Geoff Groberg


Transcribe is a web app I built while working for the Lee Library. It’s been one of the more rewarding apps I’ve built because it’s a crowd-sourcing application that continues to be used.

What does it do?

Transcribe was built for Special Collections. They have a lot of old books and manuscripts that are not available electronically. Transcribe allows students to help get these documents transcribed, making them searchable and much more available for research and scholarship.

How does it work?

It’s an application that employs crowd-sourcing. A student logs in and grabs a “task,” in this case usually a single page to be transcribed. The application also allows for transcribing time-based media (video and audio).

Each task gets completed twice, by different people. So for every page, there will be two transcriptions. The two transcriptions are then “diffed,” highlighting any discrepancies between the two.

At this point, a new task is made available to a reviewer. The reviewer can quickly see highlighted discrepancies and choose between them, along with making any other changes. The reviewer can also easily point and click to add XML tags, identifying people, places, and dates, for example, to make the document more searchable.

Rather than using a textarea tag, we used HTML5’s contenteditable attribute.
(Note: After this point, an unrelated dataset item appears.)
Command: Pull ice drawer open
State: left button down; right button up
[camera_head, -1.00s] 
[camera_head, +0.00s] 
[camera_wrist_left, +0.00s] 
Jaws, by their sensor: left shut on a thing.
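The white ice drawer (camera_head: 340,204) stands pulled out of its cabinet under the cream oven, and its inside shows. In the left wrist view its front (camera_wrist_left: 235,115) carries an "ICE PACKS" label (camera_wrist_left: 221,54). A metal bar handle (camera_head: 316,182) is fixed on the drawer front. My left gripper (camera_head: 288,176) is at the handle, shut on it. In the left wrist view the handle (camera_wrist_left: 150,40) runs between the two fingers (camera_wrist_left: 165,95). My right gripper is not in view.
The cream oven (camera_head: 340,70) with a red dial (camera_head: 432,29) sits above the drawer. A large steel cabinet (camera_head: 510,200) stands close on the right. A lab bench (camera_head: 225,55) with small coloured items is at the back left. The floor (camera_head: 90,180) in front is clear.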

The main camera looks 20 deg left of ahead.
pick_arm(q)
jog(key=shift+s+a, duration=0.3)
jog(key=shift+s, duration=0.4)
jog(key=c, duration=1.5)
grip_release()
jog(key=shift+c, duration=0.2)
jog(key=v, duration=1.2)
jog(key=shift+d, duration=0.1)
This allowed us to style transcribed text in ways that wouldn’t have been possible using a textarea. Another interesting UI/UX feature is that the transcription interface can be toggled by the user to be side-by-side or up-down.

After all pages in a project have been transcribed, reviewed, and tagged, the application compiles them into an XML file (adhering to the TEI Lite standard) that the library can use to make the document electronically available and searchable. I built the application in 2014 and I’m happy to see that as of 2017 it is very much alive and being used to make rare documents more available.

I was the lead developer on Transcribe and I worked closely with the fantastic Grant Zabriskie for front-end design.